Nick Allen, the chief executive of the trade body representing the country’s meat producers, said: “Despite numerous crisis meetings with Government officials, we are still no closer to getting definitive guidance on tariffs, certification and health marks that our members desperately need. Unfortunately, the disruption has already started and damage is already being done.

“The lack of clarity around Brexit is now causing orders to be cancelled and effectively closing-off once lucrative export markets to British firms.”

BMPA adds there will be a knock-on effect through the whole food supply chain.
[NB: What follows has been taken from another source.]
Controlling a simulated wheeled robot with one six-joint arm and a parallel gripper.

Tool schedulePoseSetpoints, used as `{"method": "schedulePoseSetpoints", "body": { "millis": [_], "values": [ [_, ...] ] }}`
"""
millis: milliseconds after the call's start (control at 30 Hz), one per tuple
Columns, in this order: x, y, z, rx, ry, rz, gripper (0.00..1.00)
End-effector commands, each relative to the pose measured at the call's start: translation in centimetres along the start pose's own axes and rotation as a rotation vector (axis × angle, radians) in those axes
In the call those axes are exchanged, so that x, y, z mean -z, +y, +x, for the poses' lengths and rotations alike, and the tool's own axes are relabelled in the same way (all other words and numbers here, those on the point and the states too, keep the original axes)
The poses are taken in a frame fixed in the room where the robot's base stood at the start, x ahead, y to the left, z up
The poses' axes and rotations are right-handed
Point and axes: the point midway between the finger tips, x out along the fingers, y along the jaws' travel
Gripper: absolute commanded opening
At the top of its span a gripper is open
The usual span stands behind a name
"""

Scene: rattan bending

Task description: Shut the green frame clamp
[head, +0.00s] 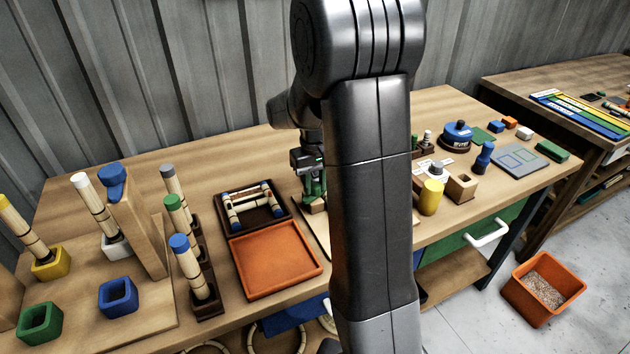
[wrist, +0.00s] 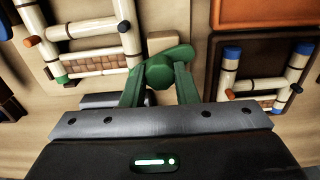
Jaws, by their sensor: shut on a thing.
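The green frame clamp (wrist: 161,72) is in the middle of the wrist view, with a rounded head and a short arm reaching right. My gripper (wrist: 158,84) has its two green fingers on either side of the clamp head and is shut on it. The fingers hide part of the clamp. Beside it on the left is a rattan frame (wrist: 88,45) with a woven panel and coloured ends. In the head view, my gripper (head: 313,184) points down at the table, partly behind my arm; I cannot separate the clamp from the fingers there.
An orange tray (head: 272,262) and a dark tray (head: 229,213) holding another rattan frame (head: 250,203) are left of my gripper. Upright rattan pieces in coloured holders stand farther left. A yellow cylinder (head: 431,197) and small blocks are right of my arm.

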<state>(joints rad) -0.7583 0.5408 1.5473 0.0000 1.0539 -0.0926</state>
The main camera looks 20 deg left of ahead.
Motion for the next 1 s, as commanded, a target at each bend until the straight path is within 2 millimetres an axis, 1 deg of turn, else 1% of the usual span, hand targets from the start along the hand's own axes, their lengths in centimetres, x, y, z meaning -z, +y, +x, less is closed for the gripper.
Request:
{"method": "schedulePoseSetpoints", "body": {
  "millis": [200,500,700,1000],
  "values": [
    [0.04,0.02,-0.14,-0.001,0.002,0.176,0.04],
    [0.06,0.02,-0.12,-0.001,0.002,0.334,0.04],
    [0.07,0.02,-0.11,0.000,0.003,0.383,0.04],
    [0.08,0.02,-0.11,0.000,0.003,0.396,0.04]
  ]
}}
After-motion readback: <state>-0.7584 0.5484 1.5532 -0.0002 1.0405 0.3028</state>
Firstly, without any clear guidance on tariffs in the event the UK comes out of the ongoing negotiations with no-deal, tariff-free goods shipped by exporters will be subject to an as yet unknown levy when they arrive at their destination. And then overseas customers will be left not knowing how much extra they might have to pay for their orders.

The BMPA also points out insurers covering such consignments and are refusing to “indemnify against losses” related to a no-deal Brexit.

Confusion abounds too over health marks showing where meat was processed and traceability, it said.

“So far, no decision has been made by Government over what this mark should be,” the trade body added. “Also, no formal acceptance of our change of status as we cease to be an EU member state has been received from our major export markets. This means that there is a real danger that any product that gets shipped bearing the wrong mark will be turned away at its destination.”

Without a clear conclusion to any deal before 29 March, British meat firms will be buying animals to process without any understanding of what the market may look like post the deadline. 

“And, it won’t be a simple matter of selling more product into the UK market because most of the GBP1bn (US$1.32bn) worth of meat exported is made up of cuts that are popular overseas but not here in Britain,” the BMPA said.